07. Hl. Hildegard von Bingen

Hl. Hildegard von Bingen – Äbtissin, Universalgelehrte, Kirchenlehrerin

In einem eigenen Verfahren Hildegard von Bingen (1098-1179) noch einmal heiligzusprechen, hätte sich Rom, so die Meinung vieler gläubiger Christen, sparen können. Denn über Generationen hinweg wird die angesehene Benediktinerin und Universalgelehrte längst als „Beispiel der Heiligkeit“ verehrt. Am 10. Mai 2012 verkündet Papst Benedikt XVI. (2005-13) dennoch: Hildegard von Bingen dürfe nun in der gesamten Weltkirche als Heilige verehrt werden. Der Papst geht Wochen später sogar noch einen Schritt weiter: Er erhebt die hl. Hildegard zur ‚Kirchenlehrerin‘.

Als ‚Kirchenlehrerin‘ bzw. als ‚Kirchlehrer‘ werden Personen bezeichnet, die einen prägenden Einfluss auf die Theologie sowie auf das geistliche Leben der Kirche besitzen. Neben einer Reihe von über 30 heiliggesprochenen Männern finden wir dort die hl. Hildegard wieder zusammen mit drei weiteren großen Frauengestalten der Kirche: Katharina von Siena (1347-80), Teresa von Ávila (1515-82) sowie Thérèse von Lisieux (1873-97).
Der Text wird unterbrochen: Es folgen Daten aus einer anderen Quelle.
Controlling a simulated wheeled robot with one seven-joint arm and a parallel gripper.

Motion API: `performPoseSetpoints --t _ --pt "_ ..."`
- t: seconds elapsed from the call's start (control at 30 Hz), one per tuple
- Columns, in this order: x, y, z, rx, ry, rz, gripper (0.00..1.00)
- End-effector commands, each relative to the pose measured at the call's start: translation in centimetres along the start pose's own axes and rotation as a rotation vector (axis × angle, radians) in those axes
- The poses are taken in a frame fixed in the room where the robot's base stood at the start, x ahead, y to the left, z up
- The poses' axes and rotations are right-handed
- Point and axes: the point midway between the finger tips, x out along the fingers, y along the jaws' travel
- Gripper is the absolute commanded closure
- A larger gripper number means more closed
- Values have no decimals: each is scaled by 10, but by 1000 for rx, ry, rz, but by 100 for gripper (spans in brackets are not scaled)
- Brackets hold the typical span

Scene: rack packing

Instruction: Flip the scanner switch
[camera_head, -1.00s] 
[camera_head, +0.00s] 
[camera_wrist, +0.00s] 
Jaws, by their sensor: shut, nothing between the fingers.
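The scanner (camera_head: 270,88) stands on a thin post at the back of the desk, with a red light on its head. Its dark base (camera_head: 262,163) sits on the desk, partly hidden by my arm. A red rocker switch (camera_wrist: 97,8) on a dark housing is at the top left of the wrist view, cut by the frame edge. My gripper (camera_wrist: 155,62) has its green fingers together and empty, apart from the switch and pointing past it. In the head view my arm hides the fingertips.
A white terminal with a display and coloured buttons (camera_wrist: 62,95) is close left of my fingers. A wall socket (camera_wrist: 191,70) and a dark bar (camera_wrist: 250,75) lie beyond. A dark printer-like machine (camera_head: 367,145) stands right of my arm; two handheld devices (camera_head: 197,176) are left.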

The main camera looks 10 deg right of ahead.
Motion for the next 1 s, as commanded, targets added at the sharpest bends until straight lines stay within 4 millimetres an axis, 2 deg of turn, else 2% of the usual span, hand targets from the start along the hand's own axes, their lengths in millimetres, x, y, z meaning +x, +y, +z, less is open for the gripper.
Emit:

„Hildegard war“, so Papst Benedikt, „eine Benediktinerin im Herzen des deutschen Mittelalters, sie war eine wahre Lehrerin der Theologie und eine tiefe Kennerin der Naturwissenschaften sowie der Musik … Die Heiligkeit des Lebens und die Tiefe ihrer Lehre macht sie für alle Zeiten aktuell: die Gnade des Heiligen Geistes führte sie zur Erfahrung eines tiefdringenden Verstehens der göttlichen Offenbarung und eines klugen Dialogs mit der Welt, die den stetigen Horizont des Lebens und des Wirkens der Kirche ausmachen.“

Bereits zu ihren Lebzeiten wird Hildegard gepriesen als ‚Prophetissa Teutonica‘, als deutsche Prophetin, als ‚Edelstein Bingens‘ oder auch als ‚Posaune Gottes‘. Voll überschwänglichen Lobes richtet sogar Papst Eugen III. (1145-53), der Hildegards Visionen aus ihren Schriften kennt, ein persönliches Schreiben an die Äbtissin: „Die Scharen der gläubigen Völker, sie brechen aus in Lob über dich, du bist für viele ein Duft des Lebens geworden!“ Die Strahlkraft dieser großen Heiligen setzt sich fort in der Einflussnahme auf die Kirchenpolitik ihrer Zeit, die sie als Frau gewiss ganz anders gestaltet hätte.

Indem Hildegard zur Kirchenlehrerin und damit zur Lehrerin des Glaubens erhoben wird, sind ihre Glaubensvisionen nun in unsere Zeit übertragbar. Dazu zählen ihre umfangreichen Schriften, von denen ihr Werk ‚Scivias‘ – ‚Wisse die Wege‘ zum bedeutsamsten zählt. Es liest sich wie eine Glaubenskunde und beinhaltet viele Aussagen über Gott einschließlich seiner Schöpfung und deren Erlösung durch Jesus Christus.

Bemerkenswert ist ihr medizinisches und naturwissenschaftliches Wissen, welches noch heute in vielen Büchern aufgegriffen wird. Hildegards Naturverbundenheit führt auch zur Anlage eines gut gepflegten Klostergartens, indem heilsame Kräuterpflanzen wachsen. Dieser bildet die Grundlage einer gut sortierten Klosterapotheke, was im 12. Jh. außergewöhnlich vorausschauend war.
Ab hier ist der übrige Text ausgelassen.